Fidèles aux principes du GFEN, les animatrices de l’atelier ont concocté un cas pratique. Comme les élèves de la classe de Nadia, découvrant le moulin fabriqué par Marine et sa maman, les participants s’essayent au « faire ». Consigne : réaliser un objet avec des ailes qui tournent. Ça tâtonne, ça élabore, ça coupe et ça devise au sein de l’atelier « où mettre un contre-poids? », « qu’est ce qui doit être fixe, qu’est ce qui doit être mobile? », « comment fixe-t-on ce qui doit être fixe, tout en gardant la contrainte qu’il faut que ça tourne? » Les participants se posent pratiquement les mêmes questions que les élèves de Nadia…
A ses élèves Nadia aura laissé la possibilité de tout explorer, y compris et surtout ce qui ne marche pas. Avec les enfants convaincus qu’il faut « coller », et bien qu’elle soit sure que ça ne marchera pas, l’enseignante accompagne les enfants pour être sûre qu’ils vont renoncer à cette solution. D’eux-mêmes, ils font le constat qu’il y a problème, en manipulant, en mêlant parole et action. Ils reformulent, réfléchissent sur ce qu’ils ont fait, font le point sur les difficultés et solutions envisagées jusqu’à aiguisser leur regard : « la paille dans le trou ça tourne », « il faut pas tout coller parce que sinon c’est tout collé ». En faisant le bilan des réussites et non réussites, l’enseignante apporte alors des éléments qui permettent de réussir. Des images, des photos, de multiples supports sont laissés en accès libre. Ces images sont des référents qui encouragent l’acte réflexif : se retourner vers une image, pouvoir revenir, pouvoir aller chercher si jamais on ne sait plus ou on est, cela donne un nouveau souffle pour repartir « faire ».
Faire de la « techno » avec des petits, c’est « faire et refaire », mais « faire en pensant » : les enfants ont un savoir présent (les observations), leur problème à résoudre les incite à faire et refaire, à se nourrir du groupe, du collectif, des expériences des uns et des autres pour cheminer.

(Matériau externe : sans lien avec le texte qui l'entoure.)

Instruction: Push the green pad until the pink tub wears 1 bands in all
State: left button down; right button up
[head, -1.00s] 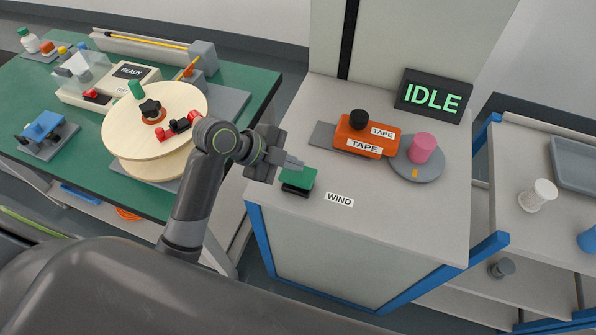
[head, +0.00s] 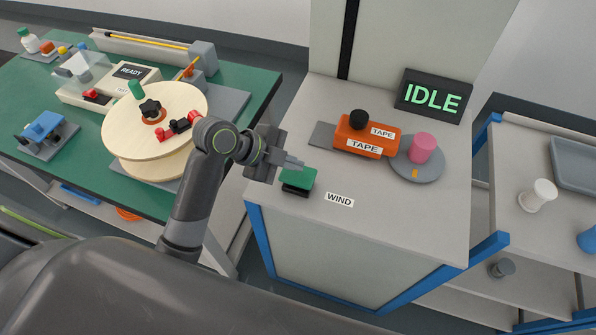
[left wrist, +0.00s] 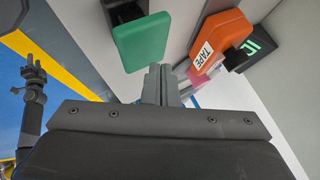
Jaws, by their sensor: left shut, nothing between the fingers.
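The green pad (head: 298,179) sits on a dark base at the front left of the grey cabinet top, beside the WIND label (head: 339,199). It also shows in the left wrist view (left wrist: 141,41). The pink tub (head: 423,147) stands upright on a grey round plate (head: 417,168); I see no band on it. My left gripper (head: 297,164) is shut and empty, its tips at the pad's far edge in the head view; I cannot tell whether they touch. What looks like my right gripper (left wrist: 34,68) shows small in the left wrist view.
An orange TAPE unit (head: 366,134) with a black knob stands left of the tub. Behind is a screen (head: 433,96) reading IDLE. A green bench with a wooden reel (head: 180,101) is at left. A shelf with a white spool (head: 538,195) is at right.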

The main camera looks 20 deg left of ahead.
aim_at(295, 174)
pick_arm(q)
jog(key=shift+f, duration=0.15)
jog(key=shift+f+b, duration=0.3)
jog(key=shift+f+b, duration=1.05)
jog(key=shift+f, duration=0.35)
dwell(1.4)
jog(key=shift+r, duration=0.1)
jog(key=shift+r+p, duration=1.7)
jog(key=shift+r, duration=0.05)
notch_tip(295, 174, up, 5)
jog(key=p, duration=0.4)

Enfin au terme de cette partie consacrée au « faire » il ne faut surtout pas éluder la dernière étape, la validation : la mise au vent, sortir essayer et constater.
Le deuxième grand temps du « protocole » sera de se retourner vers les objets du quotidien, de chercher tous ceux où « ça tourne » et de voir « quand ça tourne, à quoi ça sert? ». Les objets du coin cuisine sont observés, ainsi que de « vrais » objets usuels (moulinettes à légumes, à café, essoreuse à salade, presse-purée, rouleau à patisserie ), avec ces objets on manipule également « pour de vrai », c’est à dire qu’on utilise dans des situations réelles .

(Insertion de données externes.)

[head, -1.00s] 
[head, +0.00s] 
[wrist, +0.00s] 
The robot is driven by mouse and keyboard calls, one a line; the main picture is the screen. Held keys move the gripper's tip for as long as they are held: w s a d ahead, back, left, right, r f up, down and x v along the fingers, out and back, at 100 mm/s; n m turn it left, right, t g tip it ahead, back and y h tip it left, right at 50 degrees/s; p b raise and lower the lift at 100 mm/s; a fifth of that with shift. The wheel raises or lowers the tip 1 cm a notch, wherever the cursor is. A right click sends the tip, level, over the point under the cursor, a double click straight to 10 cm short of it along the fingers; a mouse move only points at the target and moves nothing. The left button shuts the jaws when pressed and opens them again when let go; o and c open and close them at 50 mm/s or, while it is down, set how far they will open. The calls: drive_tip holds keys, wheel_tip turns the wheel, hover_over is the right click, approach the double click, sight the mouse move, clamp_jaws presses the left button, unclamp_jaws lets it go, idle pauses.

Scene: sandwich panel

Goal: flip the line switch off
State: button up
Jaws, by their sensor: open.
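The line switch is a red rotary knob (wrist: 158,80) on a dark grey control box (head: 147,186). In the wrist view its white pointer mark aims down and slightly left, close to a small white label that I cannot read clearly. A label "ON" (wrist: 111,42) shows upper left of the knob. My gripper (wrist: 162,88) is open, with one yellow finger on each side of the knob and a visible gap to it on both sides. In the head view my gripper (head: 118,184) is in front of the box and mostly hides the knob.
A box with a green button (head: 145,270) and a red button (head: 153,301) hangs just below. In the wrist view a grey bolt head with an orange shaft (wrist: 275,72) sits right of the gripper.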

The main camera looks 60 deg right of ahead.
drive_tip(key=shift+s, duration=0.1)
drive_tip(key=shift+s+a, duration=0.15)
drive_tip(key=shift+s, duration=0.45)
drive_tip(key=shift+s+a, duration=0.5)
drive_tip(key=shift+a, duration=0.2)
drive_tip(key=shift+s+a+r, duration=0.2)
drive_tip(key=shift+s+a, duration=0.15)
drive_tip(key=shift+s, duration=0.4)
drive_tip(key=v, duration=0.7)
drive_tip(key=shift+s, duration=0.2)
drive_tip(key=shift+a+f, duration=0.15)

Et l’on mesure la transformation entre ce qu’était l’état initial et ce qu’il en est devenu, on constate que le fait de tourner opère une transformation de l’objet en situation.
On a extrait du moulin le mouvement rotatif, mouvement qui agit dans bien d’autres objets du quotidien, d’un objet singulier on est allé vers du plus universel. On fait des liens. On acquiert du pouvoir sur le monde, une capacité à établir des règles générales sur une transformation opérée sur des objets quand « ça tourne », on atteint un premier niveau de conceptualisation sur les forces, les frottements.
Ainsi on donne aux élèves le pouvoir d’expliciter le monde qui les entoure, de le comprendre.
Mais encore une fois, pour tout cela, ce cheminement, il faut se donner le temps et le donner aux élèves.